◆ Task requirements
Using the listing below, select the lines with the word "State" and copy them.
----- Records shown -----
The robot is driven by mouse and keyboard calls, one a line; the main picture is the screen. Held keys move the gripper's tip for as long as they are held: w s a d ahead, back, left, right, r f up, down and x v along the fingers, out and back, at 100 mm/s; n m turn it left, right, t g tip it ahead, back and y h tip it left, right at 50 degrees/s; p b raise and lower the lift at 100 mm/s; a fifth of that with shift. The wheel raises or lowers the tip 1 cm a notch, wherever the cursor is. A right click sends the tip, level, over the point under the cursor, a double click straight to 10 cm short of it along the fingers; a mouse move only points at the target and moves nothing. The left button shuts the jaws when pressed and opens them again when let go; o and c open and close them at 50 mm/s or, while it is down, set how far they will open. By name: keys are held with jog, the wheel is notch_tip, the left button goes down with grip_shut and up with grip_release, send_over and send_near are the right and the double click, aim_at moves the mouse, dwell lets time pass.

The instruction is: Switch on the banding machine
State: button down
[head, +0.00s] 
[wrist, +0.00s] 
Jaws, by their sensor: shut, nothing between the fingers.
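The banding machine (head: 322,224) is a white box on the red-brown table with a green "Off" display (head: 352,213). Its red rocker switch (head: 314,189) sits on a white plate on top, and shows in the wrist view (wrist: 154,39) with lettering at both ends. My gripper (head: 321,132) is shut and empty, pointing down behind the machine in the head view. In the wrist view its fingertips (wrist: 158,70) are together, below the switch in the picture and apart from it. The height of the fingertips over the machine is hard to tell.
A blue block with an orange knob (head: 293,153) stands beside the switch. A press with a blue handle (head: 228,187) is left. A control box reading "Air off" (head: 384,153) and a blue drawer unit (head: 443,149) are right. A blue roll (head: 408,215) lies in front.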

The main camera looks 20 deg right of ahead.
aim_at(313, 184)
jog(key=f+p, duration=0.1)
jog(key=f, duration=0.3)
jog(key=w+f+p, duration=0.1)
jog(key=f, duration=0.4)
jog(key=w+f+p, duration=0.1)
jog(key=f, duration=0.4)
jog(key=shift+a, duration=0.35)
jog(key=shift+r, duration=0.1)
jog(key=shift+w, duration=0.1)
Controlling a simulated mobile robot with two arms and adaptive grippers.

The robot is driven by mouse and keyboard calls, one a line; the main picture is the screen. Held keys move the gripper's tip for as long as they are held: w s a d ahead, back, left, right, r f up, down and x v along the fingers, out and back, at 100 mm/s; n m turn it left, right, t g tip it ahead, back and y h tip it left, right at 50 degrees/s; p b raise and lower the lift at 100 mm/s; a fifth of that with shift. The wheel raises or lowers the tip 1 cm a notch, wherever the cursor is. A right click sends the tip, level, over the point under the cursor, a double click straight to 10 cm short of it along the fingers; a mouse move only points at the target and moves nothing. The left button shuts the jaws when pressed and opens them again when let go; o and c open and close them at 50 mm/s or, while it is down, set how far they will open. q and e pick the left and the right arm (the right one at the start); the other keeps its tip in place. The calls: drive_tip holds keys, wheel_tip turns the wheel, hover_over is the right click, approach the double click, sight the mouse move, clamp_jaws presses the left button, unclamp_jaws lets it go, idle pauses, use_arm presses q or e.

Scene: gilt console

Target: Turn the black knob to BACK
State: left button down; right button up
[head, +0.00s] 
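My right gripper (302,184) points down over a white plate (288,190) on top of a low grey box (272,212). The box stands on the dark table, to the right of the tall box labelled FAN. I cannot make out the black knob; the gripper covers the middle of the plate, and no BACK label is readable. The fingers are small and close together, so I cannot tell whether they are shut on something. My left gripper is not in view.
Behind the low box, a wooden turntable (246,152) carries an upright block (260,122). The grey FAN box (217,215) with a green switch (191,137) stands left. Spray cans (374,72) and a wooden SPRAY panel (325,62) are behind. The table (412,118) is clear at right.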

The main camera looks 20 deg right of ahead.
-----
◆ Task output
State: button down
State: left button down; right button up

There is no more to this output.